The author of the list itself even testifies that she was apparently wearing the apron. He was there when the body was stripped. Therefore he knows if she was wearing it or if it was just in her possession. If it was just in her possession he would have testified that it was not worn but in her possession. He would not add to the testimony that leads to the conclusion the apron was something she was wearing. You do not get that, and you simply focus on things you can try to spin to keep your speculations alive. It doesn't help things.
The flaws you list would apply if we were trying to build a legal case and take it to court. But we're not. To do that would require being able to obtain a lot of information from the witnesses, but they're all dead. What we would do to get this to court is not what we can do. Historical research is about working out what most likely happened, not about building up a court case.

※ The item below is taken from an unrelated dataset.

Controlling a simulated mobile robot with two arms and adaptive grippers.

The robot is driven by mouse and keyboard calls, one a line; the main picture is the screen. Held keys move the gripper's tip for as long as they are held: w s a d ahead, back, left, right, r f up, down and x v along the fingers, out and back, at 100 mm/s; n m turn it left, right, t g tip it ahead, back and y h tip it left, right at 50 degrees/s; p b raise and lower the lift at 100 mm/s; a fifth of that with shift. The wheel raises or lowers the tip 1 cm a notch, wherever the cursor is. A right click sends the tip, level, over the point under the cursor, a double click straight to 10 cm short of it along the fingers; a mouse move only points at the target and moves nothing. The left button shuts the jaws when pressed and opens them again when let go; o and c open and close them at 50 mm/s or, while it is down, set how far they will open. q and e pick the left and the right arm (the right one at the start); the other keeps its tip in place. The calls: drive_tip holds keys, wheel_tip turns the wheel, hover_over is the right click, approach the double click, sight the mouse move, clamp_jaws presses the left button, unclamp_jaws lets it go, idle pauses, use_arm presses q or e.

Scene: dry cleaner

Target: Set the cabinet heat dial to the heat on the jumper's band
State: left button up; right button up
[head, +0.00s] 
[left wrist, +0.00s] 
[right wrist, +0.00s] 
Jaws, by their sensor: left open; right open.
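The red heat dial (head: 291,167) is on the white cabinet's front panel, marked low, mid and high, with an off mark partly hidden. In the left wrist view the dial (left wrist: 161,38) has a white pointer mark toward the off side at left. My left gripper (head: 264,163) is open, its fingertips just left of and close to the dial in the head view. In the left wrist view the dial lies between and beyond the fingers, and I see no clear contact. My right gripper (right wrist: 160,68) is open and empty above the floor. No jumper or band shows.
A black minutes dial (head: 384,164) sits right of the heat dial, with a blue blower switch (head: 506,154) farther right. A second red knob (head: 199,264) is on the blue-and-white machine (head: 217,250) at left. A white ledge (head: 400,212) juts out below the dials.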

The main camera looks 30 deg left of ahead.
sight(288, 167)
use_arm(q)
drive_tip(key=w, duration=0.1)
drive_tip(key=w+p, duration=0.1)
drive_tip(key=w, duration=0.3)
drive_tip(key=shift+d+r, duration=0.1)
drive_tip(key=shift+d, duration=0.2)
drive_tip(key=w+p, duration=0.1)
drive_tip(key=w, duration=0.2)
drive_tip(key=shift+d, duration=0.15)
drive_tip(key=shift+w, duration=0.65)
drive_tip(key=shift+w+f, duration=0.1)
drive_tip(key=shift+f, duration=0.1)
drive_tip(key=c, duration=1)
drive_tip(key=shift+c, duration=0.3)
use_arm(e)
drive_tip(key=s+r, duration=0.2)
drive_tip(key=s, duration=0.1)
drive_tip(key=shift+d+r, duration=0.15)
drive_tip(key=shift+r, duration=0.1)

Yes, witnesses can make mistakes, but they don't always. "Unsafe" just means they might be wrong, not that they are wrong. It's unsafe in reference to a legal court case because a good defense lawyer could establish "reasonable doubt". But a defense lawyer is under no obligation to present what actually happened, just sow doubt. Being able to spin things by saying we should doubt the witnesses and then throwing out a completely unsubstantiated story is what the defense does, not to get at the truth, but to get their client to avoid the consequences of the truth (most of the time, there are, of course times when the defendant is not guilty).
Anyway, your opinion notwithstanding, there are multiple aspects of the information we have that all point to her wearing the apron, and therefore JtR must have been the one to drop the rag. Why he took it, and why he left it, is unknown. I, like you, don't think he wrapped any organs in it. And I think that's why you're so hooked on getting that apron off her - because some people think that's what the apron was for, so you want to protect your "did not take the organs" speculation by getting the apron into her possessions.